Esta misa se celebró en el estadio del equipo de béisbol de los Yankees, situado
en el barrio del Bronx, de mayoría hispana.
Crónica
En
su homilía el Papa expresó su conmoción y alegría por los ecos que resuenan en su
corazón de su encuentro anoche con los jóvenes y seminaristas en el seminario de San
José. “Ayer, no lejos de aquí –ha recordado el Pontífice- me ha conmovido la alegría,
la esperanza y el amor generoso a Cristo que he visto en el rostro de tantos jóvenes
congregados en Dunwoodie. Ellos son el futuro de la Iglesia y merecen nuestras oraciones
y todo el apoyo que podamos darles. Por eso, deseo concluir añadiendo una palabra
de aliento para ellos. Queridos jóvenes amigos: igual que los siete hombres ‘llenos
de espíritu de sabiduría’ a los que los Apóstoles confiaron el cuidado de la joven
Iglesia, álcense también ustedes y asuman la responsabilidad que la fe en Cristo les
presenta. Que encuentren la audacia de proclamar a Cristo, ‘el mismo ayer, hoy y siempre’,
y las verdades inmutables que se fundamentan en Él, son verdades que nos hacen libres”.

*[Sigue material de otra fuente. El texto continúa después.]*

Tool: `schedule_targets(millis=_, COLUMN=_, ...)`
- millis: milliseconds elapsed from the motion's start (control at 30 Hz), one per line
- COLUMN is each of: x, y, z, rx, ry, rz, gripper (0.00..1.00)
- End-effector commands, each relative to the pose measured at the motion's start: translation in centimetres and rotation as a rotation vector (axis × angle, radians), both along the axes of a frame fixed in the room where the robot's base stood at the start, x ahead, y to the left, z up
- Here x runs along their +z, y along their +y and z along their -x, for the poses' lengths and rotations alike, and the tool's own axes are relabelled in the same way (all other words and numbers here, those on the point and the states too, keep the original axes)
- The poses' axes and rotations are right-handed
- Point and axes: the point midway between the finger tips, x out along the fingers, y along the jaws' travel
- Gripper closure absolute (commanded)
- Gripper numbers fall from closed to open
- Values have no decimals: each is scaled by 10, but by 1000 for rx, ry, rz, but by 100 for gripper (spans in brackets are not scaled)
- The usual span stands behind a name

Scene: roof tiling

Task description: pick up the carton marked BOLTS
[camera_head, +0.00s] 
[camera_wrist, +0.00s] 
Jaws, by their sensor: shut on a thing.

Se trata, ha continuado el Papa, de “las únicas verdades que pueden garantizar
el respeto de la dignidad y de los derechos de todo hombre, mujer y niño en nuestro
mundo, incluidos los más indefensos de todos los seres humanos, como los niños que
están aún en el seno materno”. Y ha recordado luego cuando su predecesor Juan Pablo
II habló en este mismo estadio en 1979, mencionando unas palabras suyas: “en un mundo
en el que Lázaro continúa llamando a nuestra puerta, actúen de modo que su fe y su
amor den fruto ayudando a los pobres, a los necesitados y a los sin voz.”
Y
seguidamente les ha reiterado “a los muchachos y muchachas de América” que abran los
corazones a la llamada de Dios para seguirlo en el sacerdocio y en la vida religiosa.
El Pontífice, ha recordado los 200 años de “un momento crucial de la historia de
la Iglesia en los Estados Unidos en su primera fase de crecimiento”. En este sentido
el Papa ha recordando que en todo este tiempo el rostro de la comunidad católica estadounidense
ha cambiado considerablemente. “Basta pensar en las continuas oleadas de emigrantes,
cuyas tradiciones han enriquecido mucho a la Iglesia en América. En la recia fe que
edificó la cadena de Iglesias, instituciones educativas, sanitarias y sociales, que
desde hace mucho tiempo son el emblema distintivo de la Iglesia en este territorio”.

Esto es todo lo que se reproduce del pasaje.